Teatro Strehler, dal 20 febbraio al 3 marzo 2024

Uno spettacolo che sta in bilico tra passato e presente, che non ha il coraggio di rompere veramente con la tradizione e si colloca in un quotidiano banale, realistico, al limite dello squallore.

Come ha scritto il grande Tennessee Williams “non voglio il realismo, voglio la magia”. Che è anche il motivo per cui la gente va a teatro, per cui crede ancora nel teatro.

Ma mettere al passo con i tempi un testo non sempre si risolve facendo usare agli attori gli infradito, o un maglione da sci, baci saffici o orfici che siano, far sentire l’odore di passato di verdura che cuoce sul fuoco, e francamente dopo un po’ dà la nausea, o una chitarra che strimpella qualcosa e poi sparisce nel nulla, quando invece avremmo voluto sentire più spesso accordi di rock, tanto per avere l’impressione di essere nell’oggi e rompere la noia. Invece musica del settecento, bellissima, senza dubbio, ma fuori luogo.

La Locandiera di Goldoni era già a quei tempi “moderna” e parliamo del 1752, una commedia che rompeva gli schemi, che si allontanava dall’Illuminismo, dai temi filosofici e portava in scena una donna che ora definiremmo imprenditrice, che si trova a duellare con diversi ruoli maschili e quello che rappresentano, forte ma astuta, seducente ma difficile da intenerire, che però subdolamente, o inconsciamente, mette in pratica quell’ars amandi fatta di stratagemmi e tattiche, che Ovidio suggerisce con un rigore quasi scientifico.
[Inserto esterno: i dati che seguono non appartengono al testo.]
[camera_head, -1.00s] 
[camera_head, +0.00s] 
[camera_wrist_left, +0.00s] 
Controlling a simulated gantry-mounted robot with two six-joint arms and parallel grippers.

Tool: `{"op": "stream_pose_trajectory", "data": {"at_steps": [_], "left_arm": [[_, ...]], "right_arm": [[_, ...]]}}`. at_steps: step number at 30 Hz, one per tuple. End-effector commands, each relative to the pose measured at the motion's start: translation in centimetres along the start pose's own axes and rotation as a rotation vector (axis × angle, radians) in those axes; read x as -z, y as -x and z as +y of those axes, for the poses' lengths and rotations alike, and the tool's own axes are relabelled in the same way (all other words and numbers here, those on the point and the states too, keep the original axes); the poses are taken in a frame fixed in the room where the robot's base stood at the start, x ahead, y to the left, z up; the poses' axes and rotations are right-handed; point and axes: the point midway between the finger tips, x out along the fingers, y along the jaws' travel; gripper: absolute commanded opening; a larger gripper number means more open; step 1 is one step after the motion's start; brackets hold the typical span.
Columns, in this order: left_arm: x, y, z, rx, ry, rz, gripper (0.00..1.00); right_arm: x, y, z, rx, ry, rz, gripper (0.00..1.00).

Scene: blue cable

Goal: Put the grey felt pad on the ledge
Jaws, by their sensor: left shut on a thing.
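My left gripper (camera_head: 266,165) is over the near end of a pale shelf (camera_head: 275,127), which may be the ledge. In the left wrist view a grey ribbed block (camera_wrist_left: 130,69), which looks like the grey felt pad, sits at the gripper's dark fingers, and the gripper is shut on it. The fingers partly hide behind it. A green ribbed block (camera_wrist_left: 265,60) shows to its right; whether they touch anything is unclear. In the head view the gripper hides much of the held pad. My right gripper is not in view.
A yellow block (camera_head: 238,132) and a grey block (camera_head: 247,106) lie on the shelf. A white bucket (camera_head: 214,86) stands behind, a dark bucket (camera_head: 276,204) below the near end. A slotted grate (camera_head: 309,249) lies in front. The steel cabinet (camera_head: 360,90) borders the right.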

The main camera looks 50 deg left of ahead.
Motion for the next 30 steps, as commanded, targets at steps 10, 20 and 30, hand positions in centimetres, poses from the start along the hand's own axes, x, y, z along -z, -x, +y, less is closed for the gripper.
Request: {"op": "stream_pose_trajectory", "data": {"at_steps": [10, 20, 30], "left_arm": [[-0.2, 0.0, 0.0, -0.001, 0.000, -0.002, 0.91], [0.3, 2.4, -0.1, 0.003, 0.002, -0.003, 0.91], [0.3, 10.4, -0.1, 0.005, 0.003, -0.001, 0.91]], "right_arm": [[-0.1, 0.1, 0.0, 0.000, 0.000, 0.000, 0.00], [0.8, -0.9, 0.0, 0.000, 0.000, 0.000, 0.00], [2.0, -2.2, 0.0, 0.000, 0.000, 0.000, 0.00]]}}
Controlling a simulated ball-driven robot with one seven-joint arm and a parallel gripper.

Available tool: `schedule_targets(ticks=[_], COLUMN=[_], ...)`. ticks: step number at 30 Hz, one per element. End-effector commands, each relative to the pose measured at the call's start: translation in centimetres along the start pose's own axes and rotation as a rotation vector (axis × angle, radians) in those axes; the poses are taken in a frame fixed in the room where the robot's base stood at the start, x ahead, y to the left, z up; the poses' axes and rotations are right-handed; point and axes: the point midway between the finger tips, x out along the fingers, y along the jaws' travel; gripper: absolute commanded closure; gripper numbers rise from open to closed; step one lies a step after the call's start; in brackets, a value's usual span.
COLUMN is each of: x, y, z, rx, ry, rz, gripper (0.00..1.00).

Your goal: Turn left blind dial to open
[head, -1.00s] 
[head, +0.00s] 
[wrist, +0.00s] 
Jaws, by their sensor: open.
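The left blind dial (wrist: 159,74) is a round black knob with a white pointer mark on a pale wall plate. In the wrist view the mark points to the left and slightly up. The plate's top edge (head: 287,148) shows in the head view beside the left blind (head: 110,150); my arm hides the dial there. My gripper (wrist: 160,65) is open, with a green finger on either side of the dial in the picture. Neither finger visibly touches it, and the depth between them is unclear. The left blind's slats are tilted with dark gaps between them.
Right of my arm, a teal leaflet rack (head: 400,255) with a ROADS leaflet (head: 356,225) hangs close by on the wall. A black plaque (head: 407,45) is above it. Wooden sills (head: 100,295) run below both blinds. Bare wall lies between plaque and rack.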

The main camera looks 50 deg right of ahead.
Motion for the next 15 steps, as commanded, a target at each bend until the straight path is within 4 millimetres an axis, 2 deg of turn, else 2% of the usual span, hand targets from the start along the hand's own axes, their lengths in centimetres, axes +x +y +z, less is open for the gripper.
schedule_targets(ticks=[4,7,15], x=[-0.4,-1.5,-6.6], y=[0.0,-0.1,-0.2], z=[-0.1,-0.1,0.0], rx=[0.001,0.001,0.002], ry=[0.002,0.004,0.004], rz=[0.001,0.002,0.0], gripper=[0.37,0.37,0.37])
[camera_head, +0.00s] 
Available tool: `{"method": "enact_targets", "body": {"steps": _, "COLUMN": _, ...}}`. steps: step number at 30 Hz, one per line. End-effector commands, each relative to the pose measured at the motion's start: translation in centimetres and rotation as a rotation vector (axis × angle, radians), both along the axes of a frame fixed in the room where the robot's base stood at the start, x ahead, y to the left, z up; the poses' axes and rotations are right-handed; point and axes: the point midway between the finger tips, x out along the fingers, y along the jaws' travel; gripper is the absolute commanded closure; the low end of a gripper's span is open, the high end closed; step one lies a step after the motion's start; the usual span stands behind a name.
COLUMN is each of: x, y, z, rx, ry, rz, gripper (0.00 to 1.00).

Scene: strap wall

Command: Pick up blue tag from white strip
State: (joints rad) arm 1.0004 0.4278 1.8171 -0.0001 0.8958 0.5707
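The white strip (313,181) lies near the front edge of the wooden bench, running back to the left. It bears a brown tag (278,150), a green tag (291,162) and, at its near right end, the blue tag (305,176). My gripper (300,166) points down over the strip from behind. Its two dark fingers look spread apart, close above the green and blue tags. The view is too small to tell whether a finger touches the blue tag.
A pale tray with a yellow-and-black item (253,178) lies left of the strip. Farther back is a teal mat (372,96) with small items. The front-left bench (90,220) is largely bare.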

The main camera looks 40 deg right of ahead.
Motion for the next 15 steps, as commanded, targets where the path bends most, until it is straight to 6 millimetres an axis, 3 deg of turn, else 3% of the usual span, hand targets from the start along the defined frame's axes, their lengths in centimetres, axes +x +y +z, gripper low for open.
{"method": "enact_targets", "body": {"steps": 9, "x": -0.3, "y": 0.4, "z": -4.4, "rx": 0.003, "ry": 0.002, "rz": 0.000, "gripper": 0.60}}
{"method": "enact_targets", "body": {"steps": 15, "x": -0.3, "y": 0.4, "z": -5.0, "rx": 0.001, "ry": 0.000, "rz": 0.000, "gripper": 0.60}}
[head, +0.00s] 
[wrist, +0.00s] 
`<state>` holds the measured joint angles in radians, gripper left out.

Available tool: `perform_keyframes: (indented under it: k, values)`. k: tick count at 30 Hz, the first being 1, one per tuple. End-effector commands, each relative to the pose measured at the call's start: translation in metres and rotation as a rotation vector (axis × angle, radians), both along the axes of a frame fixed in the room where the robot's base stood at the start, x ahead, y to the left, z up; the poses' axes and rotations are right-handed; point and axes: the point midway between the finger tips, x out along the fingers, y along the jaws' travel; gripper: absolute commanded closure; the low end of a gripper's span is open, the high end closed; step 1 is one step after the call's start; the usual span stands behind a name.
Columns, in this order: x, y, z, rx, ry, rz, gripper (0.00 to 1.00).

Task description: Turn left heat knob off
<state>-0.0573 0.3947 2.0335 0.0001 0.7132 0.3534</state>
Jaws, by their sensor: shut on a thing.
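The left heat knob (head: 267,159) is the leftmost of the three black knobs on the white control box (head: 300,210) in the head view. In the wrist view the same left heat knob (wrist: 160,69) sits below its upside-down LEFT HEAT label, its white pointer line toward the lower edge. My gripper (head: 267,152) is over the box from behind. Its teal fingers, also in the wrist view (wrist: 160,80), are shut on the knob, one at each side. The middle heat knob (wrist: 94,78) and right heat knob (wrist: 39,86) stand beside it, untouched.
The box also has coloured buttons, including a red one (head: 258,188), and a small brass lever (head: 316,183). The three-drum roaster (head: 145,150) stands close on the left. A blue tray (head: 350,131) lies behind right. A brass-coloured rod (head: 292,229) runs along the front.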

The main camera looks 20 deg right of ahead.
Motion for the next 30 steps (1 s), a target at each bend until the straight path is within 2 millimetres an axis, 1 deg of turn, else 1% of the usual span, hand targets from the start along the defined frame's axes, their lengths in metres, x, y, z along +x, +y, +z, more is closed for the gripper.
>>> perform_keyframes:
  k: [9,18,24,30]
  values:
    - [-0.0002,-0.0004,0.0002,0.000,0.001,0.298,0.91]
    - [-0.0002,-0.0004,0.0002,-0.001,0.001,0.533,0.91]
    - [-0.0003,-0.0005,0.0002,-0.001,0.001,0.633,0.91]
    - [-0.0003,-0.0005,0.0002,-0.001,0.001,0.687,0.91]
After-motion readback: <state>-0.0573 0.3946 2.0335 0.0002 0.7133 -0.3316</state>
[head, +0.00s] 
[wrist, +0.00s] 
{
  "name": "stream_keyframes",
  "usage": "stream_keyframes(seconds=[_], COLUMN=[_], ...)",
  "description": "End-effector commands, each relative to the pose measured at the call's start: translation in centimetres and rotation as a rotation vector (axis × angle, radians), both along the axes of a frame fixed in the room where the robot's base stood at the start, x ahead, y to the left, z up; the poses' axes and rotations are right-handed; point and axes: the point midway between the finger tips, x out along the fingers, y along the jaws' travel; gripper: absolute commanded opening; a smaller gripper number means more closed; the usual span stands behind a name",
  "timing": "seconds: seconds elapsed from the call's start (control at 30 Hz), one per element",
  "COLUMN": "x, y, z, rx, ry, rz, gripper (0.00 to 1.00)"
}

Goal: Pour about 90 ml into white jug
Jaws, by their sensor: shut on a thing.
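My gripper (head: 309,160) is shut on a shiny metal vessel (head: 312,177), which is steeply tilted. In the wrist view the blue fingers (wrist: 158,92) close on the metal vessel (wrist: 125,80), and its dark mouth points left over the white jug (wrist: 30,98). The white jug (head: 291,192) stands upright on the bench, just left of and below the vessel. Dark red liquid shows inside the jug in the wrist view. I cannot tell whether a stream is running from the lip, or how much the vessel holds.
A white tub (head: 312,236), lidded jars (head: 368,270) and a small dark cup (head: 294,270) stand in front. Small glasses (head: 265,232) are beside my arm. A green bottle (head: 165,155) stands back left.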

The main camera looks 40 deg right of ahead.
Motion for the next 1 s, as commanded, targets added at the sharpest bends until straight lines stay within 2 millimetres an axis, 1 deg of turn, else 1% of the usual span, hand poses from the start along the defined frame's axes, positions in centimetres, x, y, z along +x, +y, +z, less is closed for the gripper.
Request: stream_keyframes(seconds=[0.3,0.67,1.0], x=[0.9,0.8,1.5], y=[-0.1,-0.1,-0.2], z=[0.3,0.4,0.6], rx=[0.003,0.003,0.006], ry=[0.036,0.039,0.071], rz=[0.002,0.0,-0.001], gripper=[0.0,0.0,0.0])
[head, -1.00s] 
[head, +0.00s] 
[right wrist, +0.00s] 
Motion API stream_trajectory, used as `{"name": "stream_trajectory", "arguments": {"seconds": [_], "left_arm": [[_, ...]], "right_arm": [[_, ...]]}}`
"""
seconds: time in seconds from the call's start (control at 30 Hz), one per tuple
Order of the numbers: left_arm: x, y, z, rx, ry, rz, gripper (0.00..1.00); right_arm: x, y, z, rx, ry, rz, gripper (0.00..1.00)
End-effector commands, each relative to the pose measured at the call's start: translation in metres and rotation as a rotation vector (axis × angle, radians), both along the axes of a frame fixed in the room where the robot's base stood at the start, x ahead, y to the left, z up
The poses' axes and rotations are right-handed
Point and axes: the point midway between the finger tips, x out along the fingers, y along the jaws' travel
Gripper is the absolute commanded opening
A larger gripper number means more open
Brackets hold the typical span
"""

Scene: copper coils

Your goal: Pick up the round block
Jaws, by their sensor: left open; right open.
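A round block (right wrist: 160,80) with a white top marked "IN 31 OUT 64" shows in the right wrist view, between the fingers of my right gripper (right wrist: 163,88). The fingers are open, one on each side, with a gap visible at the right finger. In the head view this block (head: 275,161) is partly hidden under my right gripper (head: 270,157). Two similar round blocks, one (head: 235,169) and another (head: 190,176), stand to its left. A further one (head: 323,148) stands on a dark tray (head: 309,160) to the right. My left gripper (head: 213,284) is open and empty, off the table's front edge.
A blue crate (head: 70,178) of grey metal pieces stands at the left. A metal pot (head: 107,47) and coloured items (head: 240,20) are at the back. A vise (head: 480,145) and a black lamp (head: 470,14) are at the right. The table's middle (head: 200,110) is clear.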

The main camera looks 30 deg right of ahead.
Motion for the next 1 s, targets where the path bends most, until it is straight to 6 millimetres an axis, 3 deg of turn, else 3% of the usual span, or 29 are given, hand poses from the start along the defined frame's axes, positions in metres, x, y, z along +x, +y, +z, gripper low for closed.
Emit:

Mirandolina è bella, intelligente, sa conversare, allietare gli ospiti, portare avanti una sua attività, e perciò diventa l’oggetto del desiderio di molti uomini che vorrebbero “comprala” con “zecchini d’oro”, regali costosi, anche di quelli più duri a cedere, quelli che si sentono “superiori” o che poca fiducia hanno nelle donne. Insomma, Mirandolina è ochetta al punto giusto, cerebrale al punto giusto, disponibile fino a un certo punto, calcolatrice, amante della sua libertà ma è pur sempre una donna. E anche lei, sebbene Latella ce la voglia presentare come una femminista ante litteram, non può non accettare che “al cuor non si comanda”, nonostante tutto…

Allora, francamente, a una scenografia che ricrea un ambiente abbastanza squallido, dove Mirandolina, interpretata da una Sonia Bergamasco non troppo convincente ma non è colpa sua, passa quasi tutto il tempo a stirare, rimestare la zuppa, servire e sorridere, a volte pensiamo che più che una proprietaria sia una semplice sguattera, e gli attori a mettere i piedi sulle sedie di plastica, a salire e scendere da un pedana che non si sa che funzione abbia, a fissare una parete vuota e incomprensibile su cui avremmo visto un bel quadro astratto dai colori violenti, o un affaccio su qualcosa di “vero” che allargasse l’asfittica prospettiva, rimpiangiamo crinoline, sottogonne, pizzi, lacci e fiori ricamati.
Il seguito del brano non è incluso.